Task brief:
Would you pull out every line of the material that contains the string "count"?

★ ★ ★

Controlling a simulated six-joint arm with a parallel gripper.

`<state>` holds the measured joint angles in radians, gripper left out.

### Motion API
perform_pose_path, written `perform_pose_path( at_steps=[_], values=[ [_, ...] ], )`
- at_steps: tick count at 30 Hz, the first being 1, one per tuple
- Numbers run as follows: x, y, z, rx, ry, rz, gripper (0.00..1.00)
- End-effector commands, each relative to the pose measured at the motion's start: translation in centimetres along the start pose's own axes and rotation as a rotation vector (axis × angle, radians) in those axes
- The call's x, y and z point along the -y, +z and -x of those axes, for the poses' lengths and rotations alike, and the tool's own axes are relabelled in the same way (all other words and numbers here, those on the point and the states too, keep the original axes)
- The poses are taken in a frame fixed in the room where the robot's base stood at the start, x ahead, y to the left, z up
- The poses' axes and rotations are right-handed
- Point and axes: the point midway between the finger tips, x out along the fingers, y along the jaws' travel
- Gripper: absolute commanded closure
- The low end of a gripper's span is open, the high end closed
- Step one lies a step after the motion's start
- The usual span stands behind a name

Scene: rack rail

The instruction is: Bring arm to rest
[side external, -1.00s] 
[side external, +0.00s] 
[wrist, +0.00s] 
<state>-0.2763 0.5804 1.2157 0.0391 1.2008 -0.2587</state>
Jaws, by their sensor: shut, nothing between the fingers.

★ ★ ★

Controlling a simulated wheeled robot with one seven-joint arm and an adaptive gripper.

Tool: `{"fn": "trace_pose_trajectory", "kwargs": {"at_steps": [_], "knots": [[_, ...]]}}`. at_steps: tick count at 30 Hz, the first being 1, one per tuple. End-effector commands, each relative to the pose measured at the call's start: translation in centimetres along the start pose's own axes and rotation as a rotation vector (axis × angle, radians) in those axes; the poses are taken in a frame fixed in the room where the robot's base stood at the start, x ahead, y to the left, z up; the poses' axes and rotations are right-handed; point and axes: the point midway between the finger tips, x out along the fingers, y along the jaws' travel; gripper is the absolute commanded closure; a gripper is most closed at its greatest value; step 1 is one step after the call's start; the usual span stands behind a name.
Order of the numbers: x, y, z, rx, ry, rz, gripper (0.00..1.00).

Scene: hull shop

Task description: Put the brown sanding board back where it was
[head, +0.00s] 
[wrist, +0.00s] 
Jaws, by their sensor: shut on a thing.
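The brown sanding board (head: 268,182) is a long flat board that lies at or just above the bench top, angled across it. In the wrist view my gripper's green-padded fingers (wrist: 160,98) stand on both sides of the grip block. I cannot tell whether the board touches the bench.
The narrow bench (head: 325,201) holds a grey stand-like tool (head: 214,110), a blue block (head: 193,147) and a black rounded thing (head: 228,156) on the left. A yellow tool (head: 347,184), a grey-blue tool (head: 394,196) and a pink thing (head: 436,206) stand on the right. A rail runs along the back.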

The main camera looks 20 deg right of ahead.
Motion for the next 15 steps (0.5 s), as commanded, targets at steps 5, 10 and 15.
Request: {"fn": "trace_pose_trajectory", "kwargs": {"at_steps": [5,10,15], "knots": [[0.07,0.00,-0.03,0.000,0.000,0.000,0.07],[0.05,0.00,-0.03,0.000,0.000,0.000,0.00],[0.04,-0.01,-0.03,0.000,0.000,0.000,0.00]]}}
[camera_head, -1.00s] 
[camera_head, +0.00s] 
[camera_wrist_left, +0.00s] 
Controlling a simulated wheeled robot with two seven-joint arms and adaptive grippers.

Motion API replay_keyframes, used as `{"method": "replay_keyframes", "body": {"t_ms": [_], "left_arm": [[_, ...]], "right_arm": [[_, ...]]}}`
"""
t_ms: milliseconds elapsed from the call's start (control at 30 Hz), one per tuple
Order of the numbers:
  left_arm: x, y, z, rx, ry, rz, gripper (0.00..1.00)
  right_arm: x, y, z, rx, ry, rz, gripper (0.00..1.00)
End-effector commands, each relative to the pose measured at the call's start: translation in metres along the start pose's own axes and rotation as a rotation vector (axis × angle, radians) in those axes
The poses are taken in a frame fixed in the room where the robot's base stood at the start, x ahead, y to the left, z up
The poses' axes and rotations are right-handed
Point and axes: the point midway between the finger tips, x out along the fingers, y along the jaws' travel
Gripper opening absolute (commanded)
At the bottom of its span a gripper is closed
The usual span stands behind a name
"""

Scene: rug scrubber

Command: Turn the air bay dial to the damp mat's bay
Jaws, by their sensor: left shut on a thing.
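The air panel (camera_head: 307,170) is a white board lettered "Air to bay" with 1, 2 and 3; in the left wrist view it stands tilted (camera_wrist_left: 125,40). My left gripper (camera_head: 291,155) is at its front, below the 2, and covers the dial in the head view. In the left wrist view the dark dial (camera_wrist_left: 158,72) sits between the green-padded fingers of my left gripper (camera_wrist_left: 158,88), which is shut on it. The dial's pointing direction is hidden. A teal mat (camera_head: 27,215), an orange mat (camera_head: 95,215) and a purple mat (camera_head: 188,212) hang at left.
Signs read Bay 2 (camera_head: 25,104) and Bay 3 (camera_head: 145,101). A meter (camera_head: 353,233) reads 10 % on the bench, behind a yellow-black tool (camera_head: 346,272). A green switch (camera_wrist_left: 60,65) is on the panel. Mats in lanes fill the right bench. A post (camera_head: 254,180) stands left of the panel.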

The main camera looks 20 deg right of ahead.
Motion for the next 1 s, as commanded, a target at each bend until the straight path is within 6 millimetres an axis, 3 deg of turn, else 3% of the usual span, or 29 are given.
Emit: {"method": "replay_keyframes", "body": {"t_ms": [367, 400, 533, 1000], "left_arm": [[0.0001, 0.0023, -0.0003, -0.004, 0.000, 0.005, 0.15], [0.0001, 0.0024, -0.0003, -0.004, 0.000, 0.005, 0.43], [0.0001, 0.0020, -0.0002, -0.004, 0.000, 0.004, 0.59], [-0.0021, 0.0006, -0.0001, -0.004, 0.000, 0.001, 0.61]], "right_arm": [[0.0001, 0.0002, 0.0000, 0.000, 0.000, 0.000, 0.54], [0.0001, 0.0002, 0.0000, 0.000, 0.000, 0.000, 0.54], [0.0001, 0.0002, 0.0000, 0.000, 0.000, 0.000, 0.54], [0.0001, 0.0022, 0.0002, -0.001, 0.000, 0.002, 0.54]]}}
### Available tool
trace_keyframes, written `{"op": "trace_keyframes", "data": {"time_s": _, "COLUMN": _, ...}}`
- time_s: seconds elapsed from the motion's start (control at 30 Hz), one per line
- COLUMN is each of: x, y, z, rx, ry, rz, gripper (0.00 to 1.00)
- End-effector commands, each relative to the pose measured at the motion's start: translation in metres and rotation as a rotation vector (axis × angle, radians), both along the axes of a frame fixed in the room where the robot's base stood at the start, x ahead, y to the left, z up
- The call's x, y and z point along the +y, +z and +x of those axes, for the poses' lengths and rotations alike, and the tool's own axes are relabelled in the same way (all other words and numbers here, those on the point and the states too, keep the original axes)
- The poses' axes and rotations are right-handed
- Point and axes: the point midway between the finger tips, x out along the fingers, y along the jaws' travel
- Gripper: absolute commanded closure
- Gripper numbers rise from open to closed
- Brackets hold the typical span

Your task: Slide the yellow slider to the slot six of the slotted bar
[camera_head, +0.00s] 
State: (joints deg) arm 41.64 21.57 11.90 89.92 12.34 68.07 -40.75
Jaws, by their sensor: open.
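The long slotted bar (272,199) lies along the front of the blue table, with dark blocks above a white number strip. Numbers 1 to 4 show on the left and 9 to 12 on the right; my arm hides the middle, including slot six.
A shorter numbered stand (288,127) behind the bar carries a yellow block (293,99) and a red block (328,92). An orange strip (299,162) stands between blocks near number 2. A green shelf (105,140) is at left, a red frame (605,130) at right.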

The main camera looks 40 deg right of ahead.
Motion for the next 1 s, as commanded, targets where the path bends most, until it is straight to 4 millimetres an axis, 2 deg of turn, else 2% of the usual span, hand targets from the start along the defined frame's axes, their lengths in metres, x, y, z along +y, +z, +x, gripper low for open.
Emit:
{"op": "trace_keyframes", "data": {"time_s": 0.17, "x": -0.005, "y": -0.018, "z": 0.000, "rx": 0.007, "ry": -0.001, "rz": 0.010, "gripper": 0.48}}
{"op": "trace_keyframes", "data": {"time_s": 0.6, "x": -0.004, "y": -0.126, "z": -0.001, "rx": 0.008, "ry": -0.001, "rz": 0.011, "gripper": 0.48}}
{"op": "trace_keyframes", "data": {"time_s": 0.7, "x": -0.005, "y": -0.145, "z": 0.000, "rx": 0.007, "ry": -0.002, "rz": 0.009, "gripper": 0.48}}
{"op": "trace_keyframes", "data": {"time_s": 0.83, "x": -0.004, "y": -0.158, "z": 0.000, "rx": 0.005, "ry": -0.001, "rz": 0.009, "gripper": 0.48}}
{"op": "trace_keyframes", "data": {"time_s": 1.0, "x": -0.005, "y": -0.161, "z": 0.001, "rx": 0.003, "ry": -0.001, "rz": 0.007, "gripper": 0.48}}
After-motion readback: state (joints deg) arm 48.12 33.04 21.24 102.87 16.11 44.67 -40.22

★ ★ ★

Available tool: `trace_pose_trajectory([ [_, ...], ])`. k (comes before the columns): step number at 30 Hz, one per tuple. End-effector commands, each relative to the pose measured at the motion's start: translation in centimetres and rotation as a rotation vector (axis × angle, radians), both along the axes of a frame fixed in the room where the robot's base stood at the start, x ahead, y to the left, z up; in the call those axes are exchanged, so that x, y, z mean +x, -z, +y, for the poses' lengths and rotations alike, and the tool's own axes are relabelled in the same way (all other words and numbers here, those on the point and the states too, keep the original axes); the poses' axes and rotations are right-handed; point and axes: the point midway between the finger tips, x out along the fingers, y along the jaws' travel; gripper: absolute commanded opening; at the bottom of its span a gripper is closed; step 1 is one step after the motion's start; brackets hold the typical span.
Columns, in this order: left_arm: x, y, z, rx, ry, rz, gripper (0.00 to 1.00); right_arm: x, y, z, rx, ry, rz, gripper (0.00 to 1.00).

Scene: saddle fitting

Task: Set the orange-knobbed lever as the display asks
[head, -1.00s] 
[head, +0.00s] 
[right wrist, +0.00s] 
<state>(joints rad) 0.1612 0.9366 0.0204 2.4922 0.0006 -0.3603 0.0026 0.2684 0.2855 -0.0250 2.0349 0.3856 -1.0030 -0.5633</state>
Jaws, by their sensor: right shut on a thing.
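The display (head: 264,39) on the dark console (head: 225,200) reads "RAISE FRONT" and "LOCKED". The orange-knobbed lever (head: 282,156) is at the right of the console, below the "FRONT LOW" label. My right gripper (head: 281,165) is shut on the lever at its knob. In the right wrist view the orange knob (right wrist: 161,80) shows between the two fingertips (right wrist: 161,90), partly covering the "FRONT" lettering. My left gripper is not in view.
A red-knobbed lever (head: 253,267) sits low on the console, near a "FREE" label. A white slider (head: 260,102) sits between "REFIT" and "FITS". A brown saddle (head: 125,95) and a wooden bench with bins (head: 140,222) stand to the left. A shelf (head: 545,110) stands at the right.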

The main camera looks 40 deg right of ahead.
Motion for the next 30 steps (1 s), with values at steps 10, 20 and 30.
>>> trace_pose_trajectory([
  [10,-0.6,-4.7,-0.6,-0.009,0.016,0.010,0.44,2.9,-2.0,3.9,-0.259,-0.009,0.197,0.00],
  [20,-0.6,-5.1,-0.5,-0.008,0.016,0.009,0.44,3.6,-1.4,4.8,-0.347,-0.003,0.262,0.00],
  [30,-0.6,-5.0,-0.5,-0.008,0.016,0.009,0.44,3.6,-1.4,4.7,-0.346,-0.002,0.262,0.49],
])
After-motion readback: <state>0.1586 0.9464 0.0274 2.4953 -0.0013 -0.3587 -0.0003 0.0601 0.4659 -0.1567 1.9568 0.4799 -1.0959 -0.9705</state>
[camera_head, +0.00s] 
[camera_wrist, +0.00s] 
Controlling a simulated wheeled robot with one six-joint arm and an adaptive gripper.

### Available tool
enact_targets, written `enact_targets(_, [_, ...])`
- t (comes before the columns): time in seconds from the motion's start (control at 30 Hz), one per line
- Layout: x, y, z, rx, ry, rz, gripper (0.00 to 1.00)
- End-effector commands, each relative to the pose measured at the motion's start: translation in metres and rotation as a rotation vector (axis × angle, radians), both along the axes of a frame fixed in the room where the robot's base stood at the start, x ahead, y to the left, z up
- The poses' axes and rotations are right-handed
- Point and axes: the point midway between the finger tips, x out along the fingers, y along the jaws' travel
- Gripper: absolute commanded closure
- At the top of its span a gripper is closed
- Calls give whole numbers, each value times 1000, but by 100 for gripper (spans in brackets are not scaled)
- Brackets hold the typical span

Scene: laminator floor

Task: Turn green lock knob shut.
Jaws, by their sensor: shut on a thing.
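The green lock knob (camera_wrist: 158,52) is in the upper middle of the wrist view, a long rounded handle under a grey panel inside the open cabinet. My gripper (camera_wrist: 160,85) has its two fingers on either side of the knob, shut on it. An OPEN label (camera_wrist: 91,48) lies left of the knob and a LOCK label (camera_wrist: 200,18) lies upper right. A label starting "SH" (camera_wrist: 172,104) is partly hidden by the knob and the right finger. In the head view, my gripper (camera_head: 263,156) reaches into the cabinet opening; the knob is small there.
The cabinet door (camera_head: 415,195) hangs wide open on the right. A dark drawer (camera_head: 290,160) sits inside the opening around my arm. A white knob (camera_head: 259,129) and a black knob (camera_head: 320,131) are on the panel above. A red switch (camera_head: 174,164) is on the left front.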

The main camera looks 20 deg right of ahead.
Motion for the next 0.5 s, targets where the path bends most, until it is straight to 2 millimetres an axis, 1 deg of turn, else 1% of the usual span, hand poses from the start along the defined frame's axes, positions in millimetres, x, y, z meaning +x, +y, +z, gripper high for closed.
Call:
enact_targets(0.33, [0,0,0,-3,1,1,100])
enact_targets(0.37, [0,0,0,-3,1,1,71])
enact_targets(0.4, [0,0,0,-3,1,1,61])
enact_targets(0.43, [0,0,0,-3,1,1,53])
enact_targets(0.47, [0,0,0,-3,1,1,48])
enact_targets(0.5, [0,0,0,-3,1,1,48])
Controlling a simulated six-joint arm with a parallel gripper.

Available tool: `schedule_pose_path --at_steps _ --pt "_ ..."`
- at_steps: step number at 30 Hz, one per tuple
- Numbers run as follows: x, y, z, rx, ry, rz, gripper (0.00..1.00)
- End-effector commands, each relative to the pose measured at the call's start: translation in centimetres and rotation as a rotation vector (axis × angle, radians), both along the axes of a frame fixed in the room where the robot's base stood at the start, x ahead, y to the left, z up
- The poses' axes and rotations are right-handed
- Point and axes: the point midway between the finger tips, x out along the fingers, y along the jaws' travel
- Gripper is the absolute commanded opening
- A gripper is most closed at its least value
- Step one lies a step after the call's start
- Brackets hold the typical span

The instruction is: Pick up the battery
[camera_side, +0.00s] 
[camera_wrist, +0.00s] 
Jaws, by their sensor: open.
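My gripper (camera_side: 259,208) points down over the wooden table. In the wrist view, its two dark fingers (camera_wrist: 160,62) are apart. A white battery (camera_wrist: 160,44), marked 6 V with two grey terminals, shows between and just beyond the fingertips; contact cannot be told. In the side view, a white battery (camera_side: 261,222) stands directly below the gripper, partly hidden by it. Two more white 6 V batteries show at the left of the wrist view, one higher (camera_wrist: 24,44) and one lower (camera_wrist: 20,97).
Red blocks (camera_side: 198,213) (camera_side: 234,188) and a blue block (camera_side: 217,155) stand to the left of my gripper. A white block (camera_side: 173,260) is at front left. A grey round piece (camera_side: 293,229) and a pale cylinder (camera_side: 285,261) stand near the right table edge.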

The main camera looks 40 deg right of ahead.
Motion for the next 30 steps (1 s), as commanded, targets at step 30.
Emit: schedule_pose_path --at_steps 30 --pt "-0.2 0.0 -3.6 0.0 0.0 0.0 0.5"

★ ★ ★

Answer to this task:
- at_steps: tick count at 30 Hz, the first being 1, one per tuple
Tool: `{"fn": "trace_pose_trajectory", "kwargs": {"at_steps": [_], "knots": [[_, ...]]}}`. at_steps: tick count at 30 Hz, the first being 1, one per tuple. End-effector commands, each relative to the pose measured at the call's start: translation in centimetres along the start pose's own axes and rotation as a rotation vector (axis × angle, radians) in those axes; the poses are taken in a frame fixed in the room where the robot's base stood at the start, x ahead, y to the left, z up; the poses' axes and rotations are right-handed; point and axes: the point midway between the finger tips, x out along the fingers, y along the jaws' travel; gripper is the absolute commanded closure; a gripper is most closed at its greatest value; step 1 is one step after the call's start; the usual span stands behind a name.

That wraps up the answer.